"What beautifully cynical choreography," says Tunku Varadarajan at The Daily Beast. On the same day that the financial reform bill "sailed" over its final political hurdles, the news broke that "Goldman Sachs would settle its potentially castrating lawsuit with the SEC." Yes, Goldman is going to have to "cough up" $500 million, which is the heftiest penalty the SEC has ever imposed on a Wall Street firm — but the firm earned that much every four days in 2009. While the lawsuit was touted as a crackdown on "the rich and evil bankers who have impoverished" average Americans, the timing makes it clear that it really was just "a smokescreen to smooth the passage of the populist, and deeply flawed, Dodd-Frank bill." Here, an excerpt:
In the end, this was payoff from Goldman to the SEC for an abandonment of trial: Goldman has, effectively, bought its reputation back.
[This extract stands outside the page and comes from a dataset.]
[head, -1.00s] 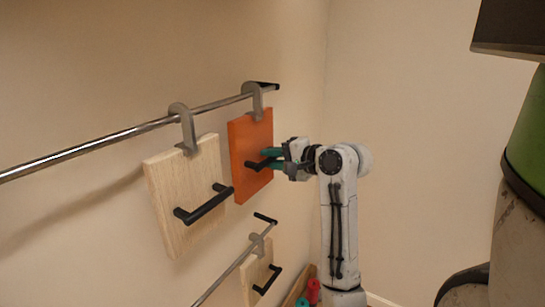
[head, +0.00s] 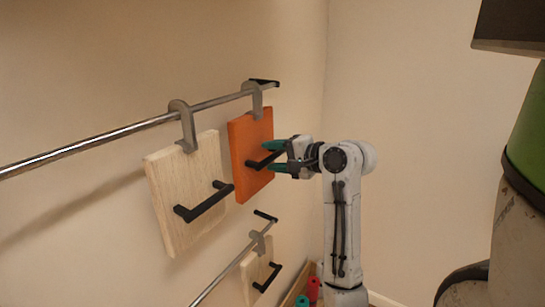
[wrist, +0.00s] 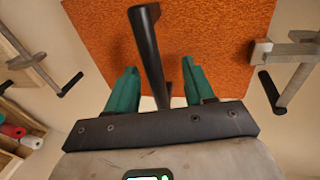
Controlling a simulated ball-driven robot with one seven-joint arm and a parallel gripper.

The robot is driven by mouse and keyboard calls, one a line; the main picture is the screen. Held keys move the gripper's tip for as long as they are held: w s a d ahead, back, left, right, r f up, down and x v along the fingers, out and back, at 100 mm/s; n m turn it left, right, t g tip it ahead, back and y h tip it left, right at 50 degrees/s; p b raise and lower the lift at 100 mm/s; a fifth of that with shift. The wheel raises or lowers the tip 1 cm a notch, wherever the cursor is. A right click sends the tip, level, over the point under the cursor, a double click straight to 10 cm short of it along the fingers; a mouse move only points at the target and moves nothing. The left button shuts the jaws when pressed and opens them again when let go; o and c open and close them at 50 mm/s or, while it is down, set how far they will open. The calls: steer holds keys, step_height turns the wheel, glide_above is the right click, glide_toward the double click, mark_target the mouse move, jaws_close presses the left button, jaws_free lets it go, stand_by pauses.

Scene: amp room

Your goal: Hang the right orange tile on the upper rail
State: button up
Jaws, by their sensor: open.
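The orange tile (head: 243,134) hangs by its grey hook (head: 257,99) on the upper rail (head: 102,138), near the rail's right end. Its black handle (head: 264,160) sticks out from its front. My gripper (head: 271,157) is open at the handle, its green fingers pointing at the tile. In the wrist view the handle (wrist: 149,50) stands between the two green fingers, with a gap on each side, and the orange tile (wrist: 215,35) fills the upper middle. Whether the fingertips touch the tile is hard to tell.
A pale wooden tile (head: 178,220) with a black handle hangs left of the orange one on the upper rail. Another pale tile (head: 253,275) hangs on a lower rail (head: 222,277). Coloured rolls (head: 313,288) lie in a wooden box at the bottom. A green cylinder (head: 527,145) stands at the right.

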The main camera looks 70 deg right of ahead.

Eventually, the administration may have calculated — given the ugly prospect of states' budget messes, not to mention possible carnage in Europe — that it needs to be friends with Goldman more than it needs Goldman to be a scapegoat. (In effect, how to have your scapegoat and eat it, too.) ...
It was worth it for both the SEC and Goldman to settle: It’s less than $1 per share of earnings for the latter, a lot less than people feared — and no heads roll at senior-management level, which is extraordinary in these circumstances. ... Everything is way too arcane, now, for most folks to understand. And that suits Wall Street and the politicians just fine, thank you.